Downgraded: Because of Iranian government protests over French plans to hold an official banquet in his honor, where wine would be served, Khatami's trip had been rescheduled from earlier this year and was downgraded from a state visit to an official visit. Official visitors do not receive the state banquet. The downgrading also meant that no Iranian flags were flown from French lampposts, as had been the case just days earlier, when Chinese President Jiang Zemin preceded Khatami to Paris.

In fact, Khatami appears to have been invited not by the French government, but by outgoing UNESCO director general Federico Mayor, the French Press Agency reported from Paris (AFP 10/27).

During his UNESCO speech, Khatami criticized the United States for attempting to impose "neocolonialism" on the rest of the world. "The New World Order and the globalization that certain powers are trying to make us accept.... in which the cultures of the entire world are ignored, looks like a kind of neocolonialism," he said.

At a subsequent news conference, he also had harsh words for the French. Responding to a question about repression of Baha'is in Iran, Khatami countered by asking why five million Muslims living in France were not recognized as distinct ethnic group. He urged France to make Islam an official religion, something the secular French state has not done with any faith. And he rejected accusations of Iranian government repression of the Baha'is, calling them "the product of extensive lobbies for these groups internationally."

Khatami also seized the occasion to blast Israel and reassert the Iranian government's opposition to the Middle East peace process. "How can we expect lasting peace for millions of people living and dying in camps while others occupy their ancestral land," he asked, referring to the Palestinian Diaspora. "Any peace must be based on justice otherwise those who suffer oppression will revolt," he added.

(Israel and Palestinian Authority delegations began final status negotiations early this month, following the Oslo summit.
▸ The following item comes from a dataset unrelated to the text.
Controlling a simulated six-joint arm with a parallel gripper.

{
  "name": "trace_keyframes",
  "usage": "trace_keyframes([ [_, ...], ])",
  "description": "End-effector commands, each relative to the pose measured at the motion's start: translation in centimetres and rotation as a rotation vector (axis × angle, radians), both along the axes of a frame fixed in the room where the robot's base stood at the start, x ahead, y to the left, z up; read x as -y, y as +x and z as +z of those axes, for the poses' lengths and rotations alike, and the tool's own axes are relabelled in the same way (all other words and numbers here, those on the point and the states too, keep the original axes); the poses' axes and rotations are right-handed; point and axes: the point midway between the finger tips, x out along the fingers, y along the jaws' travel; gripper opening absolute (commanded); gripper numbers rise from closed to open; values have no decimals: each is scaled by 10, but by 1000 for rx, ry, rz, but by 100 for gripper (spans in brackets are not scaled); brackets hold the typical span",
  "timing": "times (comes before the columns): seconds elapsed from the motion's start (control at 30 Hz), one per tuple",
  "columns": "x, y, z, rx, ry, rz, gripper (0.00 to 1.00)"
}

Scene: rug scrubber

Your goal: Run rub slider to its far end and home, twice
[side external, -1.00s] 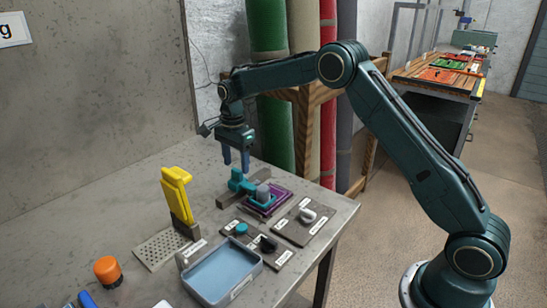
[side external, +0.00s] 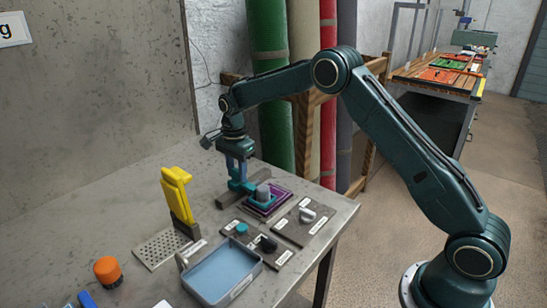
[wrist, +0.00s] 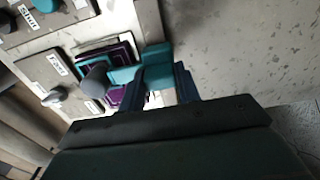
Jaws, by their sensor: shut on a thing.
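The rub slider (side external: 251,186) is a teal block with an arm carrying a grey knob (side external: 263,192). It sits at a grey rail (side external: 227,201), with its knob end over a purple-bordered square patch (side external: 285,191). In the wrist view the teal slider (wrist: 156,53) reaches between my fingers, with the grey knob (wrist: 95,84) to its left over the purple patch (wrist: 122,50). My gripper (side external: 236,182) points down and is shut on the teal slider; it also shows in the wrist view (wrist: 160,84). The fingers hide part of the block.
A blue tray (side external: 250,281), a plate with teal and black knobs (side external: 272,258) and a plate with a white handle (side external: 315,226) lie in front. A yellow clamp-like tool (side external: 177,193), a perforated plate (side external: 155,252) and an orange knob (side external: 107,270) stand left. Upright rolls (side external: 268,90) stand behind.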

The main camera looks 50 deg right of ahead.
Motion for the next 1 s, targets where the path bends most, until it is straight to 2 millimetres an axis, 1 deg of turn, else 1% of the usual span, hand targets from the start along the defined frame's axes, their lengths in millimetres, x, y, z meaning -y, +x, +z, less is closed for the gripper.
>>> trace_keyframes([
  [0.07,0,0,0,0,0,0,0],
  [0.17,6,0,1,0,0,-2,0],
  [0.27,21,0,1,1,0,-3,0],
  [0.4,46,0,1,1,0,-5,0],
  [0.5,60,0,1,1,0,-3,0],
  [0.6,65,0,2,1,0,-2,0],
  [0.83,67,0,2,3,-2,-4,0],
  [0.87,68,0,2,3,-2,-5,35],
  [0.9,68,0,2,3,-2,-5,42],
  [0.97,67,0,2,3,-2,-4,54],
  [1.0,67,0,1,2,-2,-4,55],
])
Israel has made it clear it will not grant a "right of return" to the Palestinian Diaspora, believed to be as numerous as Israel's Jewish population, but will instead discuss the rights of refugees to some form of compensation. So far, Israel has not insisted on similar compensation for Jews who fled to Israel after 1948 from Arab countries and who also lost their property as a result of the Arab-Israeli conflicts, although some groups in Israel are beginning to raise the issue).

The deals: Khatami's visit would not have been complete without the deals, all $771 million of them. They included:

• The purchase of four Airbus A-330 passenger jets, for $480 million. Until now, the United States has managed to block the sale of civilian airliners to Iran Air because of the 10% de minimus ruling regarding U.S. content. Airbus planes normally include close to 30% U.S. content, between avionics systems and the engines, which are made by CFM, a joint venture between Snecma and General Electric. To get around that ruling, Airbus Industrie offers aircraft with British-built Rolls Royce engines and European avionics. It was not announced what solution was found for the four planes.
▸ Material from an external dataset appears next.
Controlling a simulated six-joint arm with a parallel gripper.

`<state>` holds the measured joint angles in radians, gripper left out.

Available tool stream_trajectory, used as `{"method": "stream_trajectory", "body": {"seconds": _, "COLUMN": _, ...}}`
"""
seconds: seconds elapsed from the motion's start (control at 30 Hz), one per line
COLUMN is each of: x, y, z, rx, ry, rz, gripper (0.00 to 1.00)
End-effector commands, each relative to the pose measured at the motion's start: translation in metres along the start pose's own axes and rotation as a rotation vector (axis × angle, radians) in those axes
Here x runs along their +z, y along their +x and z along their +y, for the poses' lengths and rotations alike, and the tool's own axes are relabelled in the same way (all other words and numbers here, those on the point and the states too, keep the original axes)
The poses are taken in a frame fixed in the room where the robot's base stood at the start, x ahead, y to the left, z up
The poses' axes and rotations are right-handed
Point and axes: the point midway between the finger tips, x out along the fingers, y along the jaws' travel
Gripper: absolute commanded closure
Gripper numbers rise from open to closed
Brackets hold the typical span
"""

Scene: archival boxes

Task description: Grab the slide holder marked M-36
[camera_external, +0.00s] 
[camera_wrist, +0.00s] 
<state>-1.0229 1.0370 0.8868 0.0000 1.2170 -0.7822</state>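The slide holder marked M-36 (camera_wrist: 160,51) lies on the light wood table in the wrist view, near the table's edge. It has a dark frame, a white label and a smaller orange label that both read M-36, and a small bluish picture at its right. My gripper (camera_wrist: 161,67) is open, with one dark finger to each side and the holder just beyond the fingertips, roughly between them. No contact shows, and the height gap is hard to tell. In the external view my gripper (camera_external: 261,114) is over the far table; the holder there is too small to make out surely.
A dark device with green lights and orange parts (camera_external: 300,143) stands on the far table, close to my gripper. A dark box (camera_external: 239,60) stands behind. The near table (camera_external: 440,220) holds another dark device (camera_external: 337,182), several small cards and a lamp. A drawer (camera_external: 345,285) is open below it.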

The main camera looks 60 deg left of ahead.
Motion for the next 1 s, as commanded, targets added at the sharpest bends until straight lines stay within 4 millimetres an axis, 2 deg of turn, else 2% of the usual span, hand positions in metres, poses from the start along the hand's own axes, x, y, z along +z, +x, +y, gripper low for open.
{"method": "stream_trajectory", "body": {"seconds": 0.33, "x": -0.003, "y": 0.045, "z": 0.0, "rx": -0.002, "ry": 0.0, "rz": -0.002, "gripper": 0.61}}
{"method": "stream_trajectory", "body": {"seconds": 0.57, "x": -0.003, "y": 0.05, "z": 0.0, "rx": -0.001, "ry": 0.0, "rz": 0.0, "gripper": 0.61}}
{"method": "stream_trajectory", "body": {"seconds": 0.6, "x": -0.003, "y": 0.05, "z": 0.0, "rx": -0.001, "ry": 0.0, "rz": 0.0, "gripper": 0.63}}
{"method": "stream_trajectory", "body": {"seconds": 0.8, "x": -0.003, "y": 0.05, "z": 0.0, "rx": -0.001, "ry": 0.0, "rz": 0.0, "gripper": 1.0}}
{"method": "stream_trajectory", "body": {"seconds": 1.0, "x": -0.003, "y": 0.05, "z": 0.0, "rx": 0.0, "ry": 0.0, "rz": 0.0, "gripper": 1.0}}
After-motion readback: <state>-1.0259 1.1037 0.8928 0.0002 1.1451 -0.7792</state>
• The purchase of 100 diesel-electric locomotives, for $201 million, from Alsthom, the maker of the French TGV high-speed train. The first 20 locomotives will be assembled in France. Alsthom agreed to an extensive technology sharing agreement as part of the deal, and will help Pars Wagon set up a facility to assemble the remaining 80 locomotives in Iran from kits.
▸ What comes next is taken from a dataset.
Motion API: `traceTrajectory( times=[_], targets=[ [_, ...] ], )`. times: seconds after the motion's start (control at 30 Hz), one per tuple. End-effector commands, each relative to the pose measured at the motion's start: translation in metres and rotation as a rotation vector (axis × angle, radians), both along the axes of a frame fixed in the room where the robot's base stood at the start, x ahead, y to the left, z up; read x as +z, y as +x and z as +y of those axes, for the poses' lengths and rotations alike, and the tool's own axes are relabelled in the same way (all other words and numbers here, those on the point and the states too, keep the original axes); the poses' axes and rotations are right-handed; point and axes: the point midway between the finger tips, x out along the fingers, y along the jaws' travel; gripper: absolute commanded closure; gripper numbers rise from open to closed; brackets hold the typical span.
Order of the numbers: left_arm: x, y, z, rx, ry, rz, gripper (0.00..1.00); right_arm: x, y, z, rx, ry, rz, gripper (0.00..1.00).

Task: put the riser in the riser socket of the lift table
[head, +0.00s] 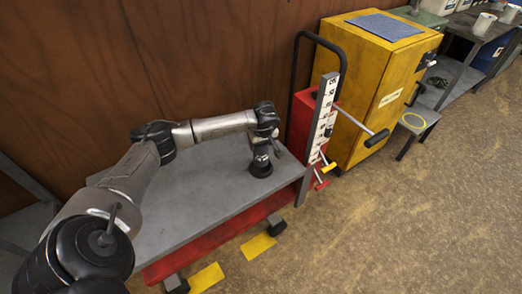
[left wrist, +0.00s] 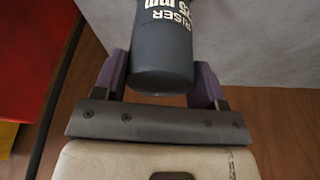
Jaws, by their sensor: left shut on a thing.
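The lift table (head: 195,195) has a flat grey top on a red frame. My left gripper (head: 261,153) is over the right part of this top, pointing down. In the left wrist view its two purple fingers (left wrist: 160,82) are shut on the riser (left wrist: 162,50), a dark grey cylinder with white lettering that reads upside down. The riser's far end runs out of that view. In the head view a dark round piece sits low under the gripper, at the tabletop. I cannot tell whether it is the riser's lower part or the riser socket. My right gripper is not in view.
A red column with a white scale (head: 321,118) and a black handle frame stands at the table's right end. A yellow cabinet (head: 365,95) and a small stool (head: 416,121) stand beyond it. A wooden wall (head: 210,50) runs behind. The tabletop left of the gripper is clear.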

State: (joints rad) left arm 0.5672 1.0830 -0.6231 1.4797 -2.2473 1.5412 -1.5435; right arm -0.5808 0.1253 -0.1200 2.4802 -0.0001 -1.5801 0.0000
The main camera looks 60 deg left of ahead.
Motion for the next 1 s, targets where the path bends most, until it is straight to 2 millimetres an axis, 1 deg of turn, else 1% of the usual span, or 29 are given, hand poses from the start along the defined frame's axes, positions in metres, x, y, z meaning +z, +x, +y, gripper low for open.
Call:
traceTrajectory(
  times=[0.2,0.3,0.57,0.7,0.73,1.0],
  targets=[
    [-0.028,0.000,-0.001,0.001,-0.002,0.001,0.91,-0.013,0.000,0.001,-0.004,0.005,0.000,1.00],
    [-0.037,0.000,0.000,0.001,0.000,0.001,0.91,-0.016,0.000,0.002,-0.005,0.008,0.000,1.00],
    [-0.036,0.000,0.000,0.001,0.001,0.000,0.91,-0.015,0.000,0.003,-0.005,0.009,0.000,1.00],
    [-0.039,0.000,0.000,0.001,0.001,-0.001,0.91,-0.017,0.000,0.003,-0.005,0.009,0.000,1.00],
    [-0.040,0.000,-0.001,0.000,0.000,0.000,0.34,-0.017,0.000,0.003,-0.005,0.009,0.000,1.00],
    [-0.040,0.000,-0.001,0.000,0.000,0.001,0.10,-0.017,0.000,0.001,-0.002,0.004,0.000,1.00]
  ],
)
• Iran also announced it was buying 10 airport radar sites from France for $90 million.

All three deals have been in the works for some time. In fact, the radar purchase was first announced in August 1998 by the head of the Civil Aviation Organization, Ali Shahcheraghi, shortly before his death in a plane crash inside Iran. Shahcheraghi said the French had already begun building the ten radar sites at airports around the country, and would also supply two central data control centers as part of a nation-wide Communication Navigation Surveillance and Air Traffic Management System (CNS-ATM) intended to link airports and air traffic control radar nation-wide using satellite communications. At the time, he said the deal would cost Iran $80 million, not $90 million. (Cf. "Iran attends DPRK test," TIB 9/8/98).

Iranian newspapers speculated prior to the Khatami visit that France was preparing to make a $1.5 billion loan to Iran for the purchase of French goods, but no such agreement was announced during the visit.

French Foreign Minister Hubert Védrine was thrown on the defensive in the National Assembly the day Khatami arrived in Paris, because of Iran's human rights record and especially its arrest of 13 Iranian Jews earlier this year. "I don't see how democracy will progress more quickly in countries that buy Boeing rather than Airbus jets," he retorted.

In Iran, Khatami's visit got mixed reviews. The pro-reform press prominently displayed photographs of Khatami's UNESCO appearance on the front pages. Sobh-e Emrouz said Iranians felt proud to see their president address UNESCO. "This feeling of pride and dignity is exactly what most Iranians have been yearning for since the early months of the 1979 revolution," it said.

The reformist Payam-e Azadi had harsh words for those criticizing President Khatami's "moderate" language while in France. The paper underscored Khatami's true agenda, which is to attract Western investment to Iran. Khatami's critics "should take into account that in order to attract foreign investors, save Iran's ailing economy and find an appropriate position on the international landscape, we must stop repeating our old statements and start the reform process," the paper said.

But the hard-line daily Abrar said Iran and Europe could still not trust one another. "One must assert that the high wall of mistrust between Iran and Europe has not fully crumbled," it said in an editorial. "The Europeans are still unable to understand the political and social developments and currents in Iran, and their misunderstanding and one-dimensional interpretations have led to the adoption of unfriendly policies," the daily said.